Overall, I think that there is a reason that so many literature survey courses open with this particular Shakespearean drama. It has become part of the accepted canon of works in 9th Grade English classes and I think that this is because the central focus of the love that two people share is something which makes is relevant to many, especially younger audiences. Both protagonists experience a level of estrangement from the wishes of their families even prior to seeing the other. This distance from families is a relevant theme to adolescents, contributing to its relevance. The fact that each of the protagonists professes to be in love with the other, but might actually only be infatuated with the other is another chord that strikes with younger audiences, and could be a reason to contribute to its modern implications. I certainly believe that other Shakespearean dramas have equal, if not, more implication to the modern setting, but in terms of analyzing younger relevancy in modern times, these might be a couple of reasons which could be used as support.

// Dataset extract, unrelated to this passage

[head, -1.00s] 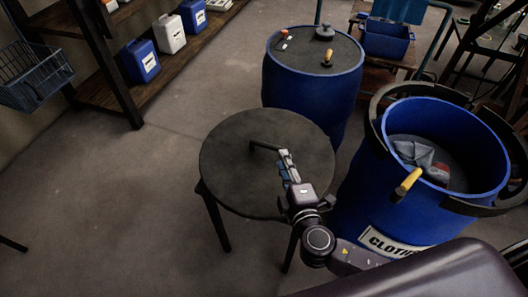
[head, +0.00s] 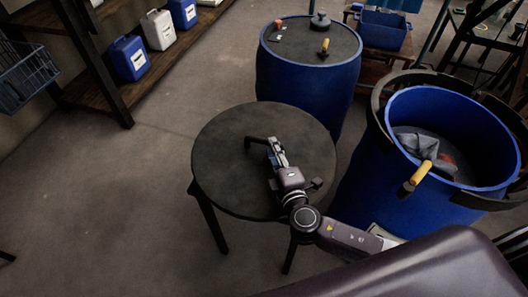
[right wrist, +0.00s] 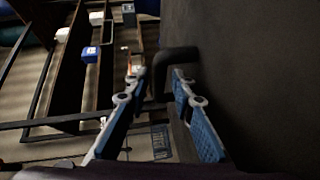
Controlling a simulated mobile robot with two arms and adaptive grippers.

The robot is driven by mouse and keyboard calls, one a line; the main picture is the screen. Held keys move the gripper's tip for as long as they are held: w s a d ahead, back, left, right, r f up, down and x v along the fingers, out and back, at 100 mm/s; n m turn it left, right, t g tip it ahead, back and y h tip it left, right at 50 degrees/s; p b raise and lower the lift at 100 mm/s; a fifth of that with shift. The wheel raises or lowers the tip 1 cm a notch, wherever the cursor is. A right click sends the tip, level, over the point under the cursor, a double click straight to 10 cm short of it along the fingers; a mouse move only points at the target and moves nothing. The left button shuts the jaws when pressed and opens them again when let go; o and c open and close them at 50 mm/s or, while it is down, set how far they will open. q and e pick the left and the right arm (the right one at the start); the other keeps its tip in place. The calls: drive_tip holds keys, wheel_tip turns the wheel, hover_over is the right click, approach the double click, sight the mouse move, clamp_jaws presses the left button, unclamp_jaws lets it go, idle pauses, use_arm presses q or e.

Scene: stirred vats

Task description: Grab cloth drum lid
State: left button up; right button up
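The lid (head: 225,165) is a dark round disc with a black bar handle (head: 256,140); it lies flat on a dark-legged stand in the head view. My right gripper (head: 274,146) is over the lid, close to the handle. In the right wrist view its two blue-padded fingers (right wrist: 158,80) are apart, with the black handle (right wrist: 178,55) at their tips and part of it in the gap; the lid's dark surface (right wrist: 255,65) fills the right side. The open blue cloth drum (head: 370,185) holds grey and reddish cloth (head: 418,146); its label is mostly hidden. My left gripper is out of view.
A closed blue drum (head: 300,85) stands behind the lid, with small items on top. A yellow-handled tool (head: 420,173) is at the open drum's rim. Shelves with jugs (head: 129,58) and a wire basket (head: 25,65) are at left. Floor left of the stand is clear.

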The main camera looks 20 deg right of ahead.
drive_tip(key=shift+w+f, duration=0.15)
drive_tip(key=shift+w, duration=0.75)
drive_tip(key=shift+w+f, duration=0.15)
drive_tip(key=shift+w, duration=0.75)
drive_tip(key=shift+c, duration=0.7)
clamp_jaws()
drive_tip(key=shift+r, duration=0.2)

I'm not sure Shakespeare's Romeo and Juliet is more relevant to modern times than any other Shakespeare play. I certainly don't find it so. But, if that is your assignment, I can mention a couple of details that could be used as evidence to prove your argument.
First, it is a classic love story. Love stories follow a particular plot. Two people meet, fall in love, something prohibits them from being together, and they get together or they don't. Shakespeare probably does this better than anybody else, and, thus, you could make an argument that Romeo and Juliet is more related to modern times because of the plot.
Second, the two characters are not royalty, like they are in the tragedies, for instance. Although they are from wealthy, well-established families. Still, one could argue that we, today, have more in common with these two than we do with, say, Macbeth.
Finally, everyone falls in love. That makes the play relevant to all.